A COMPARISON OF SUB-PIXEL MAPPING METHODS FOR COASTAL AREAS

Qingxiang Liu, John Trinder, and Ian Turner

Keywords: Sub-pixel Mapping, Coastal Areas, Soft Classification, Multispectral Images, Supervised Classification, Waterline

Abstract. This paper presents the comparisons of three soft classification methods and three sub-pixel mapping methods for the classification of coastal areas at sub-pixel level. Specifically, SPOT-7 multispectral images covering the coastal area of Perth are selected as the experiment dataset. For the soft classification, linear spectral unmixing model, supervised fully-fuzzy classification method and the support vector machine are applied to generate the fraction map. Then for the sub-pixel mapping, the sub-pixel/pixel attraction model, pixel swapping and wavelets method are compared. Besides, the influence of the correct fraction constraint is explored.
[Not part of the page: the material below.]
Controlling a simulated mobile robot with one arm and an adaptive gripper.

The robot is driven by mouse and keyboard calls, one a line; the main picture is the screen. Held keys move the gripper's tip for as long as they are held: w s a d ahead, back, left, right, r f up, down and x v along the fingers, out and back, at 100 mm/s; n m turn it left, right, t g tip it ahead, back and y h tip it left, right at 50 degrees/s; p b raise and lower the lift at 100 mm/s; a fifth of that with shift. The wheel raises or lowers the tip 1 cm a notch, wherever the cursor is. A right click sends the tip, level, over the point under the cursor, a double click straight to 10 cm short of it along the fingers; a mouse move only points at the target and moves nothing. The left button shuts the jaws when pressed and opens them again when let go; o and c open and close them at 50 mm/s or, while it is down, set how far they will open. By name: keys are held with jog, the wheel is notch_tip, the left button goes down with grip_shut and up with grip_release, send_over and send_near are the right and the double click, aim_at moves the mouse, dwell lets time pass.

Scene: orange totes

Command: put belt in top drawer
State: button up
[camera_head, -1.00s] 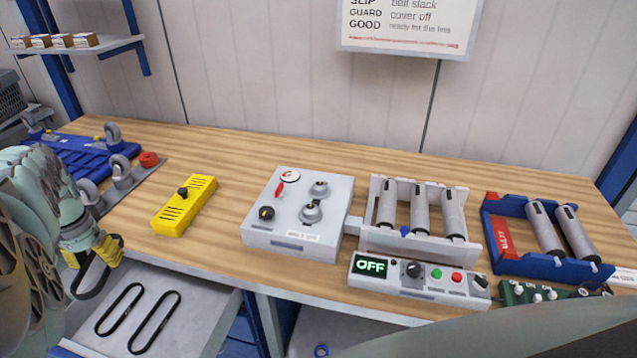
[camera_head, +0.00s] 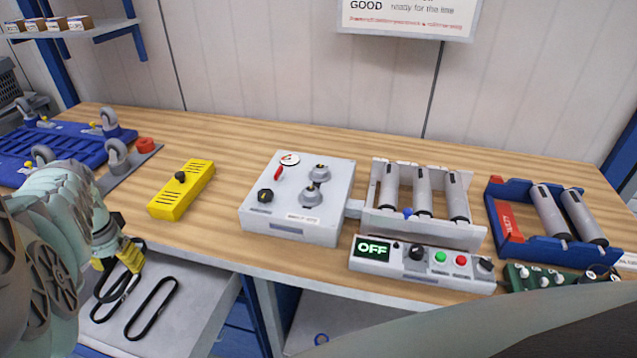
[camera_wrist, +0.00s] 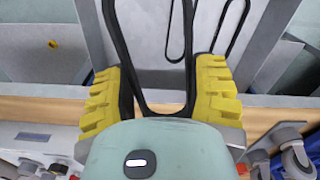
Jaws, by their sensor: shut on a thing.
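My gripper (camera_head: 120,256) is at the left, in front of the bench edge and over the open drawer (camera_head: 187,288). Its yellow fingers, also in the wrist view (camera_wrist: 165,92), are shut on a black belt (camera_wrist: 122,35), a narrow loop that hangs from them. In the head view the held belt (camera_head: 127,284) hangs over the drawer; I cannot tell whether it touches the drawer floor. Another black belt loop (camera_head: 152,308) lies flat in the drawer, right of the held one. A further loop in the drawer is partly hidden behind my gripper and the held belt.
The bench top (camera_head: 230,170) holds a yellow cover (camera_head: 182,190), a grey box with knobs (camera_head: 297,200), a roller unit (camera_head: 423,205), an OFF control panel (camera_head: 420,265) and a blue reject tray (camera_head: 550,222). A blue wheeled rack (camera_head: 60,145) stands back left.

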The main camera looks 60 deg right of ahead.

Moreover, a post-processing step is implemented according to the known spatial knowledge of coastal areas. The accuracy assessment of the fraction values indicates that support vector machine generates the most accurate fraction result. For sub-pixel mapping, wavelets method outperforms the other two methods with overall classification accuracy of 91.79% and Kappa coefficient of 0.875 after the post-processing step and it also performs best for waterline extraction with mean distance of 0.71m to the reference waterline. In this experiment, the use of correct fraction constraint decreases the classification accuracy of sub-pixel mapping methods and waterline extraction. Finally, the post-processing step improves the accuracy of sub-pixel mapping methods, especially for those with correct coefficient constraint. The most significant improvement of overall accuracy is as much as 4% for the sub-pixel/pixel attraction model with correct coefficient constraint.